Opening a bash shell inside the container with
docker exec -it condescending_sanderson /bin/bash

and running

arecord -D plughw:1,0 --duration=3 test.wav && aplay test.wav

works both ways, i.e. it records and plays back properly, but it displays:

Recording WAVE 'test.wav' : Unsigned 8 bit, Rate 8000 Hz, Mono
Playing WAVE 'test.wav' : Unsigned 8 bit, Rate 8000 Hz, Mono

To me, this indicates that the standard sample rate is 8 bit while Rhasspy seems to require 16 bit.
Not sure, if or where I could add the file .bash_aliases containing the line
alias arecord='arecord -D plughw:1,0 --format=S16_LE --rate=48000'
as shown above.

Can that be added to the container at all, any hints?
nano doesn’t seem to work inside the container and I’m not familiar with vi.

Another update:
Within the container, I changed the following entries in the file /usr/share/alsa/alsa.conf

from

defaults.ctl.card 0
defaults.pcm.card 0

to

defaults.ctl.card 1
defaults.pcm.card 1

This now means that I can record though the USB microphone - but playback through the speakers does not work.

Leaving the pcm entry at 0 results yet in another error message, though.

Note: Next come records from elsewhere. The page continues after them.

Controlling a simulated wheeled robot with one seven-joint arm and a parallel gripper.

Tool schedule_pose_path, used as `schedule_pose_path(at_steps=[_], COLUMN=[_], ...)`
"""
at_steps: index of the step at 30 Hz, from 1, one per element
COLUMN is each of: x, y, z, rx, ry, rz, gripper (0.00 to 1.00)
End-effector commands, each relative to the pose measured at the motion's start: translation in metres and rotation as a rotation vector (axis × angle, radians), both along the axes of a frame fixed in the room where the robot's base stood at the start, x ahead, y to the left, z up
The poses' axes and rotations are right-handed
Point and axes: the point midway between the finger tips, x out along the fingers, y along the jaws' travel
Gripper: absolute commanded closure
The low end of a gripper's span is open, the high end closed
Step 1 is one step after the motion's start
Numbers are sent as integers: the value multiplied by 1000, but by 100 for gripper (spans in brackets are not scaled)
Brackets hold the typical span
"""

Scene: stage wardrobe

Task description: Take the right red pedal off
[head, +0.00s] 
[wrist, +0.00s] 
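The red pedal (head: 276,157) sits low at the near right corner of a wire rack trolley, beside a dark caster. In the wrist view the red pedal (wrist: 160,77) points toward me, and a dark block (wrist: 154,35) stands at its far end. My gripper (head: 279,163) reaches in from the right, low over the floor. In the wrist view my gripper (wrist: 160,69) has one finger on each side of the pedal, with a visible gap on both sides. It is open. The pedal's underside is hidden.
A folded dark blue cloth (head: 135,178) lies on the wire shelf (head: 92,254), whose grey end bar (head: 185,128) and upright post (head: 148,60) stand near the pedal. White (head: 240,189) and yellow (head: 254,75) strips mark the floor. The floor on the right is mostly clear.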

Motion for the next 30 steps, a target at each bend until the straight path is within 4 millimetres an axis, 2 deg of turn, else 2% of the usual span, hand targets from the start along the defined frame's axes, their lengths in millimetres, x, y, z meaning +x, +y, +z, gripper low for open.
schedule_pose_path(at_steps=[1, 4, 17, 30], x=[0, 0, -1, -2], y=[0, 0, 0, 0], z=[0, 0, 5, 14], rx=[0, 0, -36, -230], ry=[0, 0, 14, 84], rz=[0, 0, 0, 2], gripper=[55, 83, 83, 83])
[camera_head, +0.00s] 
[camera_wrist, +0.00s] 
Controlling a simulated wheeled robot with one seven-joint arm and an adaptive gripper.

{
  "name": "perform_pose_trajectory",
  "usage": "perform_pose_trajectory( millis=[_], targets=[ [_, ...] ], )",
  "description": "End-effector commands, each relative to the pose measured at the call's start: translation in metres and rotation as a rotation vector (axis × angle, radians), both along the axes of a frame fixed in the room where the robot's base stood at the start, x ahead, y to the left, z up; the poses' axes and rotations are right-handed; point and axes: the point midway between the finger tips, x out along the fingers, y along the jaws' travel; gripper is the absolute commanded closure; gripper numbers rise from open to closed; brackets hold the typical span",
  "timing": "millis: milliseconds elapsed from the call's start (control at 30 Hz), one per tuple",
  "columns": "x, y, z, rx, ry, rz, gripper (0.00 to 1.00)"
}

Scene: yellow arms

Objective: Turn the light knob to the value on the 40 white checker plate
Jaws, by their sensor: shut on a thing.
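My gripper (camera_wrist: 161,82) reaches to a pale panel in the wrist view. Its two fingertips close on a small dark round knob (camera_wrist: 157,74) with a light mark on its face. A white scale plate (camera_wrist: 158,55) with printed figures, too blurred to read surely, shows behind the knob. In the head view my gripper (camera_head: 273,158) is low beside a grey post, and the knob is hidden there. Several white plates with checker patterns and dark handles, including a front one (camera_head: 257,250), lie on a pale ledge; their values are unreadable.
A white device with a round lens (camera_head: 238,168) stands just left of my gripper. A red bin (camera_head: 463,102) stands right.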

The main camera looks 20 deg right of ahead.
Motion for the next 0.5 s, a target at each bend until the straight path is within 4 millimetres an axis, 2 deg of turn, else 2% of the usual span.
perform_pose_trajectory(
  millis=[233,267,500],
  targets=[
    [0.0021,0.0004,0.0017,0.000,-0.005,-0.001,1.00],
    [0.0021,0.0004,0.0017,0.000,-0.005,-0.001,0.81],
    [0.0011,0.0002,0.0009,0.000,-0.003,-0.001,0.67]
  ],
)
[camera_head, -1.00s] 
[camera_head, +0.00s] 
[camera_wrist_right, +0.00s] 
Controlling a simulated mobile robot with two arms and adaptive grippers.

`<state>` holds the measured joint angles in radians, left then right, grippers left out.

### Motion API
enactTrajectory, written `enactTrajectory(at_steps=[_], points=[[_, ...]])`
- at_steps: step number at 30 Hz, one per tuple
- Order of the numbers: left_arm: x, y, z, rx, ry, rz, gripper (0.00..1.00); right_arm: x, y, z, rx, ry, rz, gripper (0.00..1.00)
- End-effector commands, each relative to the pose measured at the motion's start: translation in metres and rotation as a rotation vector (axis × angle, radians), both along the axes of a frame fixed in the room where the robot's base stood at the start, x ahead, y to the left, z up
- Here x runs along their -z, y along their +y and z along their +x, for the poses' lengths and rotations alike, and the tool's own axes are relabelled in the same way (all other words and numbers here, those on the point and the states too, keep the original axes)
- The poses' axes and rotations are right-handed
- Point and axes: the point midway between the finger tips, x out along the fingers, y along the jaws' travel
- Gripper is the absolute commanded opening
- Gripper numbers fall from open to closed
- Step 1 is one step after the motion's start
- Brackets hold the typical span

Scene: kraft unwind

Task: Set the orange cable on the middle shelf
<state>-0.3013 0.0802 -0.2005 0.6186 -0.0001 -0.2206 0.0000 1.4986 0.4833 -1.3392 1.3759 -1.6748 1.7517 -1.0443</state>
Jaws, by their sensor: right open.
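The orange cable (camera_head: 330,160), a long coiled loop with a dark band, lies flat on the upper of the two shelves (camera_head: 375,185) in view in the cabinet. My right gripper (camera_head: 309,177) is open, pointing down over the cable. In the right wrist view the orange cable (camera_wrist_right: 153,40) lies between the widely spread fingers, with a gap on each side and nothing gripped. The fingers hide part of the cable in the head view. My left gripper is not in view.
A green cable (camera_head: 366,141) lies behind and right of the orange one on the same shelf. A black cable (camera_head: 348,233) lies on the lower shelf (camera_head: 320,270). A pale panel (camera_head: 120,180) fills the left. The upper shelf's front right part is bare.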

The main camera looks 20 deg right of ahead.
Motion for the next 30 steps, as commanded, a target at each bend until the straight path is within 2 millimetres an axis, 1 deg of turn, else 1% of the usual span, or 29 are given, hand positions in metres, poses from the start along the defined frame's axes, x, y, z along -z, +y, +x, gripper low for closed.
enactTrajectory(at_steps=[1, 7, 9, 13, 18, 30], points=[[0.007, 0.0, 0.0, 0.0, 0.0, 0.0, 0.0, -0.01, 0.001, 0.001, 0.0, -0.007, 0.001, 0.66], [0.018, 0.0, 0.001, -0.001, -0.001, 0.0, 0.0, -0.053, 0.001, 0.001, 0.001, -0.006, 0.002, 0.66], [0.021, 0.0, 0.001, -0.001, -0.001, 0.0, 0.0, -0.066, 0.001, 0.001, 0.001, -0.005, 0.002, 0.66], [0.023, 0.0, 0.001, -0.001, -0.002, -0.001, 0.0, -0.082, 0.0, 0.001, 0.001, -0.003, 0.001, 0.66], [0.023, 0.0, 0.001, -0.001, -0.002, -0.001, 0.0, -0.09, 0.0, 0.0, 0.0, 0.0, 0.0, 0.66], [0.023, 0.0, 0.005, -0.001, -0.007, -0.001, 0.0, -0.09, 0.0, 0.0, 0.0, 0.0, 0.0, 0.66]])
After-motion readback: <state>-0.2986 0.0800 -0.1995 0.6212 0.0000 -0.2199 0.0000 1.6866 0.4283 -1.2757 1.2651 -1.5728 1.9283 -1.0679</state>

synesthesiam · December 14, 2018, 3:27am

OK, I’ve got a couple of things in place and hopefully one will help
Make sure you pull the latest Docker image before trying. For some reason, it seems like you have to pull the architecture specific image to get an update (I’m still learning how to operate docker):

docker pull synesthesiam/rhasspy-server:armhf

In the Profiles tab, I’ve added an Audio System section where you can pick either PyAudio (the default) or have Rhasspy use arecord directly. Try picking the latter, saving, and then refreshing. If this works, I’d be very interested what PyAudio and arecord are doing differently!

In case that doesn’t work, I’ve added some instructions on running Rhasspy in a virtual environment. I’m really hoping that the first option works for you, though.

Good luck, and thanks for sticking with it!